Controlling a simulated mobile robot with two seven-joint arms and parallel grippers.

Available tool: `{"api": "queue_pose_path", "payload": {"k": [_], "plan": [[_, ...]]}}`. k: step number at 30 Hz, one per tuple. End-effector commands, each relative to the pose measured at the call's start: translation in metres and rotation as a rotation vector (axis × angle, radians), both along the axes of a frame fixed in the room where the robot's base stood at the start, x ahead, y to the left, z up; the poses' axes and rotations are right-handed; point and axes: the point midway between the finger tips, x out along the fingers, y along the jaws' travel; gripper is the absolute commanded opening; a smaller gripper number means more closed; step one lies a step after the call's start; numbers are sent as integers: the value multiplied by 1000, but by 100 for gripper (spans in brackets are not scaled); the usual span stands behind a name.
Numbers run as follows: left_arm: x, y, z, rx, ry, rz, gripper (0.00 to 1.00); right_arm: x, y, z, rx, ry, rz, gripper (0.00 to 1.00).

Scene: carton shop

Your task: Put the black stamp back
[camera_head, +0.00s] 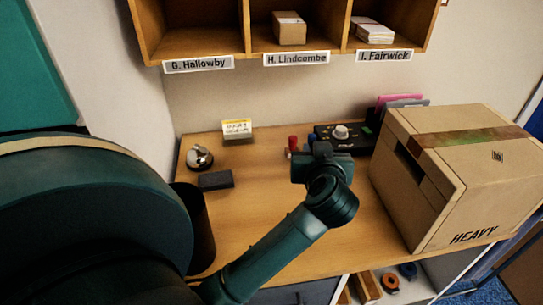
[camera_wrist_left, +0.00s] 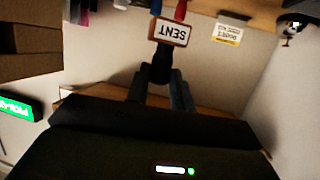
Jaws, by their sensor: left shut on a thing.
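The black stamp (camera_wrist_left: 161,65) is in my left gripper. In the left wrist view its dark handle is between the two fingers (camera_wrist_left: 161,95), and its wooden-edged head with a white label reading "SENT" points away from them. In the head view my left gripper (camera_head: 318,165) is over the middle of the desk, near the red stamp (camera_head: 293,143); the held stamp is mostly hidden there by the gripper. A red handle (camera_wrist_left: 181,10) shows just past the held stamp in the wrist view. My right gripper is in neither view.
A large "HEAVY" carton (camera_head: 440,180) stands on the right of the desk (camera_head: 262,200). A black device with a knob (camera_head: 340,132) is behind my gripper. A bell (camera_head: 200,157), a dark pad (camera_head: 215,180) and a yellow-white card (camera_head: 237,129) are left. Labelled pigeonholes (camera_head: 200,42) hang above.

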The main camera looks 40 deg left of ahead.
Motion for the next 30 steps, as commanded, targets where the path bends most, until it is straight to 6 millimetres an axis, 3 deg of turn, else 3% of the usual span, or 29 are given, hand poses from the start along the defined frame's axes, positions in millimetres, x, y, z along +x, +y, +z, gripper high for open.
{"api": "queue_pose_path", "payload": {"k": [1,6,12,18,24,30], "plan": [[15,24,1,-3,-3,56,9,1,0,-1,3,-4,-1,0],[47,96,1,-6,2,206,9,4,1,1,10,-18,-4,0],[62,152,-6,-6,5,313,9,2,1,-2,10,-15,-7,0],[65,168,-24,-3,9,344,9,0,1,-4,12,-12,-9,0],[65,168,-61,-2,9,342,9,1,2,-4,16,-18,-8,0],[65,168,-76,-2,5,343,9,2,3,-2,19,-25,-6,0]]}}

● **INSTRUCTION**: Return to the listing above and set it down exactly, leaving out its pictures.

● **ANSWER TO THE PROBLEM**:
Controlling a simulated mobile robot with two seven-joint arms and parallel grippers.

Available tool: `{"api": "queue_pose_path", "payload": {"k": [_], "plan": [[_, ...]]}}`. k: step number at 30 Hz, one per tuple. End-effector commands, each relative to the pose measured at the call's start: translation in metres and rotation as a rotation vector (axis × angle, radians), both along the axes of a frame fixed in the room where the robot's base stood at the start, x ahead, y to the left, z up; the poses' axes and rotations are right-handed; point and axes: the point midway between the finger tips, x out along the fingers, y along the jaws' travel; gripper is the absolute commanded opening; a smaller gripper number means more closed; step one lies a step after the call's start; numbers are sent as integers: the value multiplied by 1000, but by 100 for gripper (spans in brackets are not scaled); the usual span stands behind a name.
Numbers run as follows: left_arm: x, y, z, rx, ry, rz, gripper (0.00 to 1.00); right_arm: x, y, z, rx, ry, rz, gripper (0.00 to 1.00).

Scene: carton shop

Your task: Put the black stamp back
[camera_head, +0.00s] 
[camera_wrist_left, +0.00s] 
Jaws, by their sensor: left shut on a thing.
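The black stamp (camera_wrist_left: 161,65) is in my left gripper. In the left wrist view its dark handle is between the two fingers (camera_wrist_left: 161,95), and its wooden-edged head with a white label reading "SENT" points away from them. In the head view my left gripper (camera_head: 318,165) is over the middle of the desk, near the red stamp (camera_head: 293,143); the held stamp is mostly hidden there by the gripper. A red handle (camera_wrist_left: 181,10) shows just past the held stamp in the wrist view. My right gripper is in neither view.
A large "HEAVY" carton (camera_head: 440,180) stands on the right of the desk (camera_head: 262,200). A black device with a knob (camera_head: 340,132) is behind my gripper. A bell (camera_head: 200,157), a dark pad (camera_head: 215,180) and a yellow-white card (camera_head: 237,129) are left. Labelled pigeonholes (camera_head: 200,42) hang above.

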The main camera looks 40 deg left of ahead.
Motion for the next 30 steps, as commanded, targets where the path bends most, until it is straight to 6 millimetres an axis, 3 deg of turn, else 3% of the usual span, or 29 are given, hand poses from the start along the defined frame's axes, positions in millimetres, x, y, z along +x, +y, +z, gripper high for open.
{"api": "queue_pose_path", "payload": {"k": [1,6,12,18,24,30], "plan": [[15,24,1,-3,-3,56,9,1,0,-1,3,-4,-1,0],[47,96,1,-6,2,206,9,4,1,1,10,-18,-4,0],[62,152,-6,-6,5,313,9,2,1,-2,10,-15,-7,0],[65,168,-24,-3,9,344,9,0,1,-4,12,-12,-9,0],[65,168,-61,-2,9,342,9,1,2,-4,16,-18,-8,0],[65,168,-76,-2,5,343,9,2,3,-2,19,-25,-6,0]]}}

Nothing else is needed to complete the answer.